The equipment you’ll need to catch suckers isn’t too fancy or overly complicated. Sucker fishing is all about bouncing your bait along the bottom where it can be spotted and inhaled by a waiting fish. So, you’ll want to use a rod heavy enough to cast a weighted offering comfortably but still sensitive enough to detect what are often subtle strikes. Spin anglers can use the same medium-action rods they would use to catch smaller bass or crappie and fly fishermen the same 5- or 6-weight rods they’d use for trout. Rig either rod with a 6- to 10-pound line or leader bring along a container of split shot and you’re in business.

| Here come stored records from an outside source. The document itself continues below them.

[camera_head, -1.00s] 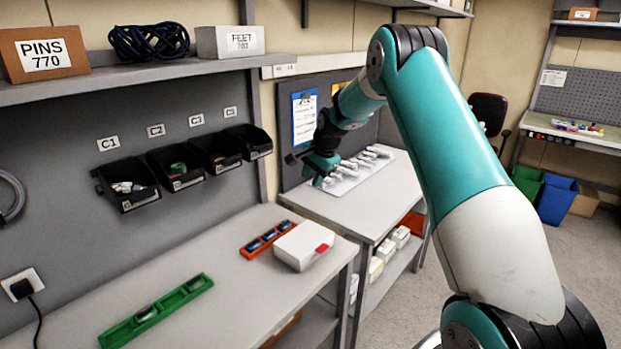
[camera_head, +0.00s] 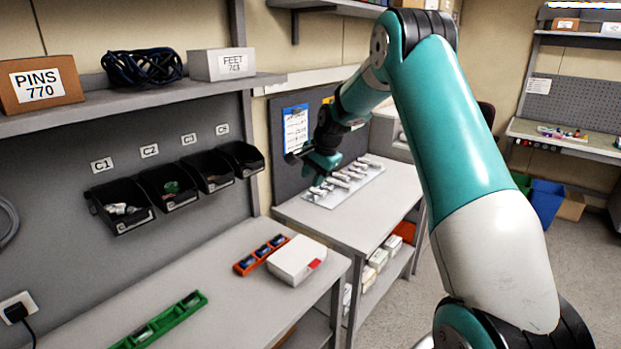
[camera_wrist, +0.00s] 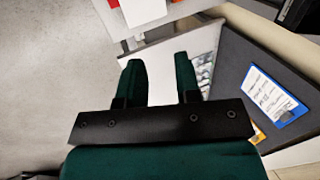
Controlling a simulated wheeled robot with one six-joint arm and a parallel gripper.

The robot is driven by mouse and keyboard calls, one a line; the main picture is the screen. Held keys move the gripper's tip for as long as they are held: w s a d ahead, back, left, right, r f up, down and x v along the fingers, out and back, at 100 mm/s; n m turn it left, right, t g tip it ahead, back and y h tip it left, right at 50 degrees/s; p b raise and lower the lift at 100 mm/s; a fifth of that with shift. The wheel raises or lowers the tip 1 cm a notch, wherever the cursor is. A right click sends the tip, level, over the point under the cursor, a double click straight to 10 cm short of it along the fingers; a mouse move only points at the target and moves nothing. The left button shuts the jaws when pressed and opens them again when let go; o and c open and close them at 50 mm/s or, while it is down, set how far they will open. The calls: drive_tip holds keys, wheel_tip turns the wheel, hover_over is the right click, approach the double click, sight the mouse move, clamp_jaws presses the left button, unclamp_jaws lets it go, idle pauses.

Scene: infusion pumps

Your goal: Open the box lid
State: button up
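A white box (camera_head: 297,260) with a red tab (camera_head: 314,264) at its front right corner sits on the near grey workbench. Its lid looks shut. My gripper (camera_head: 318,165) is up and away from the box, above the second bench to the right and behind. In the wrist view my gripper (camera_wrist: 157,62) shows two dark green fingers set apart with nothing between them.
An orange tray (camera_head: 261,255) touches or stands close beside the box's left. A green tray (camera_head: 160,322) lies nearer. Several black bins (camera_head: 120,205) hang on the wall panel. A white mat (camera_head: 340,187) with several small items lies on the far bench.

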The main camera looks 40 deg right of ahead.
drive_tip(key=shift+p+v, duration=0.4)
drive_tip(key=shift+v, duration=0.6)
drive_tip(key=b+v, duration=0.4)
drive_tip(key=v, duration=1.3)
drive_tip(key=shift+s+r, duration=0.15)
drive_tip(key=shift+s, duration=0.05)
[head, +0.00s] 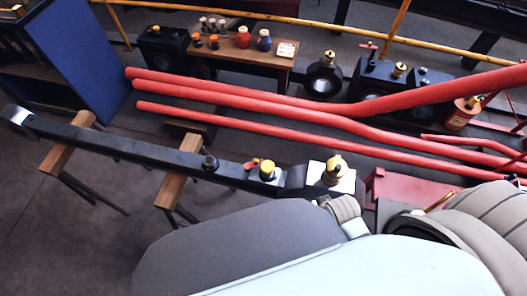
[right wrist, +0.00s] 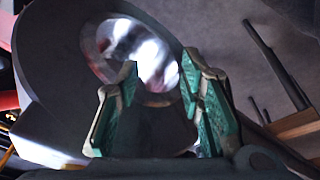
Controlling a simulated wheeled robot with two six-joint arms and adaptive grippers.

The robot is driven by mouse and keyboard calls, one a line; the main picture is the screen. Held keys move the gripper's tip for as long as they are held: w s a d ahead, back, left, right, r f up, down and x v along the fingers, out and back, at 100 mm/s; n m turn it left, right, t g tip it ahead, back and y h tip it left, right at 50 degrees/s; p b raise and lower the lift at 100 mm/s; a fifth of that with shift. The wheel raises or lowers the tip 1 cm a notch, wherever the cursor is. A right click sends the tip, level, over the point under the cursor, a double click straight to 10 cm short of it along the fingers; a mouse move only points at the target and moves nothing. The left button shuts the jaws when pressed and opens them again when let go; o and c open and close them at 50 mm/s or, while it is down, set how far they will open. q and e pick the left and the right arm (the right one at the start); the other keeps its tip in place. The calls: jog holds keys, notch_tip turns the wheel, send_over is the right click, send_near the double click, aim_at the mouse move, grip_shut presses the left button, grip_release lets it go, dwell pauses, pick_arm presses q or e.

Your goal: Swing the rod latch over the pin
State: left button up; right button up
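A long black rod (head: 130,148) lies across two wooden trestles. Near its right end, a small red lever piece (head: 252,164), possibly the latch, sits beside a yellow-topped fitting (head: 267,170). A dark knob-like post (head: 210,163) stands further left. I cannot tell which of these is the pin. A brass cup (head: 334,170) tops the rod's bright right end block. In the right wrist view, my right gripper (right wrist: 160,105) has its green-padded fingers apart with nothing visibly between them. A large round dark part with a shiny bore (right wrist: 140,52) is behind them. My left gripper is out of view.
Several red pipes (head: 250,103) run just behind the rod. A small table (head: 240,52) with jars and a blue panel (head: 90,45) stand further back. A trestle (head: 178,180) supports the rod's middle. Open floor lies at lower left.

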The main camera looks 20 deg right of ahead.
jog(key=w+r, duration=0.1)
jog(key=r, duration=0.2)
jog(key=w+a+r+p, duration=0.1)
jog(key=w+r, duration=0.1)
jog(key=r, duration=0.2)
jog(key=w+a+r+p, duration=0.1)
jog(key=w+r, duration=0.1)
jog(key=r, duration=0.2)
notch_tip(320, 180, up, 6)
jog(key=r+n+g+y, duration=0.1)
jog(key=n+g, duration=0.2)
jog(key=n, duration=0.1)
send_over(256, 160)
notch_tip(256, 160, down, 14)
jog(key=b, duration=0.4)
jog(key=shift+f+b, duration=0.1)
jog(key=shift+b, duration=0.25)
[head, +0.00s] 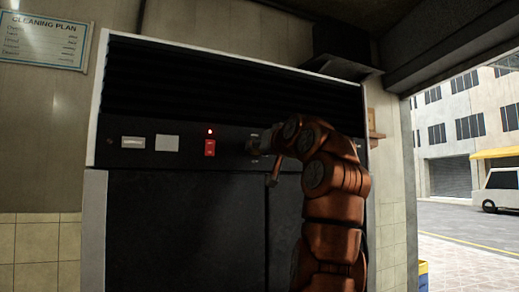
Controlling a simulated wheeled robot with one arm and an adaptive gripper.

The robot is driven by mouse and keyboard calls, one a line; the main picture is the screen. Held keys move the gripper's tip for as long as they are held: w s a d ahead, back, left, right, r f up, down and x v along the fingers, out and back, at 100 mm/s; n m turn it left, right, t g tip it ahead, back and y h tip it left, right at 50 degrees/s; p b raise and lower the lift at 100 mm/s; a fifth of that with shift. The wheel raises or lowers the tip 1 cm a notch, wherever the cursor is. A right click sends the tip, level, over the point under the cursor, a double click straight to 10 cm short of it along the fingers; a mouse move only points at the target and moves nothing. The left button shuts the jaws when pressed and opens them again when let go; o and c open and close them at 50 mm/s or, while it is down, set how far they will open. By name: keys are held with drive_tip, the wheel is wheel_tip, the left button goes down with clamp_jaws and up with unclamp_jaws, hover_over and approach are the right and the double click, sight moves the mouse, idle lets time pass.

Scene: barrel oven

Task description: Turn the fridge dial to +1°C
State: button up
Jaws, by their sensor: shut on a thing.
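The fridge (185,225) is a large dark cabinet with light side edges and a dark control strip across its front. My gripper (257,146) is at this strip, right of the red switch, and is shut on the fridge dial. The gripper and my copper-coloured arm cover the dial, so its pointer and setting cannot be read. Small pale markings show on the strip beside the gripper, too small to read.
A lit red switch (210,147), a blank pale plate (167,143) and a small white display (133,142) sit on the strip. Black louvres (220,85) run above. A cleaning plan sign (45,40) hangs at left. A street with a white van (498,190) lies at right.

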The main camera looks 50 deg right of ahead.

The weight is every bit as important as the bait. How much lead or tungsten you add to your line or leader varies with the depth and speed of the water you’re fishing. As a rule, you’ll want to add just enough that the weights bounce along the bottom at the same speed as the current. If you add too much the weight to the bait, lure, or fly, it will drag along the bottom and constantly get snagged. It may take a bit of trial and error to get the rig just right. However, sometimes you do want the rig to stall in a fishy spot for a sucker to come pick up. Clip the weights 18 to 24 inches up your line and take a few trial casts to make sure its drifting right before adding your bait.

Suckers have a varied diet, which means they won’t be too picky about what bait or fly you’re using so long as it’s presented correctly. For spin anglers, it's hard to beat a live worm, either threaded onto the hook or simply stuck through the center of its body. As the fish are spawning, they will also be keyed in on anything that looks like an egg so artificial enticements like the Berkely Power Bait Egg Cluster, a brightly colored bead, or even a simple Glo-Bug egg fly will work just fine. I even know dedicated sucker anglers who catch plenty of fish on brightly colored chunks of sponge or yarn. Fly anglers will also have success on worm flies like the San Juan Worm, nymphs like the Micro Stone, or on egg patterns like the Nuclear Egg.

To fish for spring suckers, simply cast the rig upstream of a likely-looking spot in the river and reel in the extra slack so that you’re in direct contact with the bottom. Let the bait bounce gently along with the flow into your target spot, keeping the line tight enough so that you feel every tick of the weights striking the rocks. When the line stops in the current, set the hook. Some of the time you’ll only be pulling your bait free of the bottom but other times you’ll be hooking into a fish. Once you catch one sucker in a spot it’s a good idea to drift back through it a few more times. It’s very likely that fish will have friends close by.

Scratching the Fishy Itch No matter how cool I think it would be, I don’t think there’s ever going to be a sucker pro tour. Despite their positive qualities as both a sportfish and as table fare, suckers may always be listed as undesirable bycatch species. They might forever remain as fishes that are only targeted on days when other more desired gamefish are either unavailable or simply not biting. And that’s OK, because a lack of angling pressure means the opportunity to fish for spring suckers will always be there. Every spring, the fish will come upstream and sit waiting for those winter-weary anglers who just need to feel the sun on their face, the river flowing around their feet, and a fish on the end of their line.